§ Written request: Retype everything in the listing, leaving each line exactly as it is.

§ Supplied information:

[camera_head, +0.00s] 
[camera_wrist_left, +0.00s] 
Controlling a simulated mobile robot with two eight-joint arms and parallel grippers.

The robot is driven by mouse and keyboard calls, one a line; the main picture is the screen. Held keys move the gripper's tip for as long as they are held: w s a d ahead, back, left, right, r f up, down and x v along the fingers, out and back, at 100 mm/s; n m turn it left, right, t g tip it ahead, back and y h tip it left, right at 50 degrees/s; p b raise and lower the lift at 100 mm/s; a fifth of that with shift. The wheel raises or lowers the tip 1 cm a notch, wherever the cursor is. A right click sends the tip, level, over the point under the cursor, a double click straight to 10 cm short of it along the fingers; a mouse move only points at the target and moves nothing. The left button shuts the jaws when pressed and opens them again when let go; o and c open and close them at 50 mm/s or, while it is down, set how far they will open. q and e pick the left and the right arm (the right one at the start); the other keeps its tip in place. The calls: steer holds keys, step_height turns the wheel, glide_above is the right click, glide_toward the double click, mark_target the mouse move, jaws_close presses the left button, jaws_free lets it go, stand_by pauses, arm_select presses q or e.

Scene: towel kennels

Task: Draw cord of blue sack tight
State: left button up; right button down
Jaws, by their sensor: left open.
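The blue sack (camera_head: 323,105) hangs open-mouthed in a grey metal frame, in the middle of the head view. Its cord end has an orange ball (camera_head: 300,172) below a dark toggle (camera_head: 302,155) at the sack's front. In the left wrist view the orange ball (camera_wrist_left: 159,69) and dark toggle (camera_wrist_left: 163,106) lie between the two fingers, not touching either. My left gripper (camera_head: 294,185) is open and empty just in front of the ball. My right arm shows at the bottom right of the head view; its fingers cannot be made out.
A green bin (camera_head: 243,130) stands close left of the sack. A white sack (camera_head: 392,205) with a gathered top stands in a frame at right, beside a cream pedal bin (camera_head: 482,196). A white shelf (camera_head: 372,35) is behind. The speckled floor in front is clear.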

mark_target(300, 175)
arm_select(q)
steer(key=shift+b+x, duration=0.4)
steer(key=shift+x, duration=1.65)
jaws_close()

§ Response:
[camera_head, +0.00s] 
[camera_wrist_left, +0.00s] 
Controlling a simulated mobile robot with two eight-joint arms and parallel grippers.

The robot is driven by mouse and keyboard calls, one a line; the main picture is the screen. Held keys move the gripper's tip for as long as they are held: w s a d ahead, back, left, right, r f up, down and x v along the fingers, out and back, at 100 mm/s; n m turn it left, right, t g tip it ahead, back and y h tip it left, right at 50 degrees/s; p b raise and lower the lift at 100 mm/s; a fifth of that with shift. The wheel raises or lowers the tip 1 cm a notch, wherever the cursor is. A right click sends the tip, level, over the point under the cursor, a double click straight to 10 cm short of it along the fingers; a mouse move only points at the target and moves nothing. The left button shuts the jaws when pressed and opens them again when let go; o and c open and close them at 50 mm/s or, while it is down, set how far they will open. q and e pick the left and the right arm (the right one at the start); the other keeps its tip in place. The calls: steer holds keys, step_height turns the wheel, glide_above is the right click, glide_toward the double click, mark_target the mouse move, jaws_close presses the left button, jaws_free lets it go, stand_by pauses, arm_select presses q or e.

Scene: towel kennels

Task: Draw cord of blue sack tight
State: left button up; right button down
Jaws, by their sensor: left open.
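The blue sack (camera_head: 323,105) hangs open-mouthed in a grey metal frame, in the middle of the head view. Its cord end has an orange ball (camera_head: 300,172) below a dark toggle (camera_head: 302,155) at the sack's front. In the left wrist view the orange ball (camera_wrist_left: 159,69) and dark toggle (camera_wrist_left: 163,106) lie between the two fingers, not touching either. My left gripper (camera_head: 294,185) is open and empty just in front of the ball. My right arm shows at the bottom right of the head view; its fingers cannot be made out.
A green bin (camera_head: 243,130) stands close left of the sack. A white sack (camera_head: 392,205) with a gathered top stands in a frame at right, beside a cream pedal bin (camera_head: 482,196). A white shelf (camera_head: 372,35) is behind. The speckled floor in front is clear.

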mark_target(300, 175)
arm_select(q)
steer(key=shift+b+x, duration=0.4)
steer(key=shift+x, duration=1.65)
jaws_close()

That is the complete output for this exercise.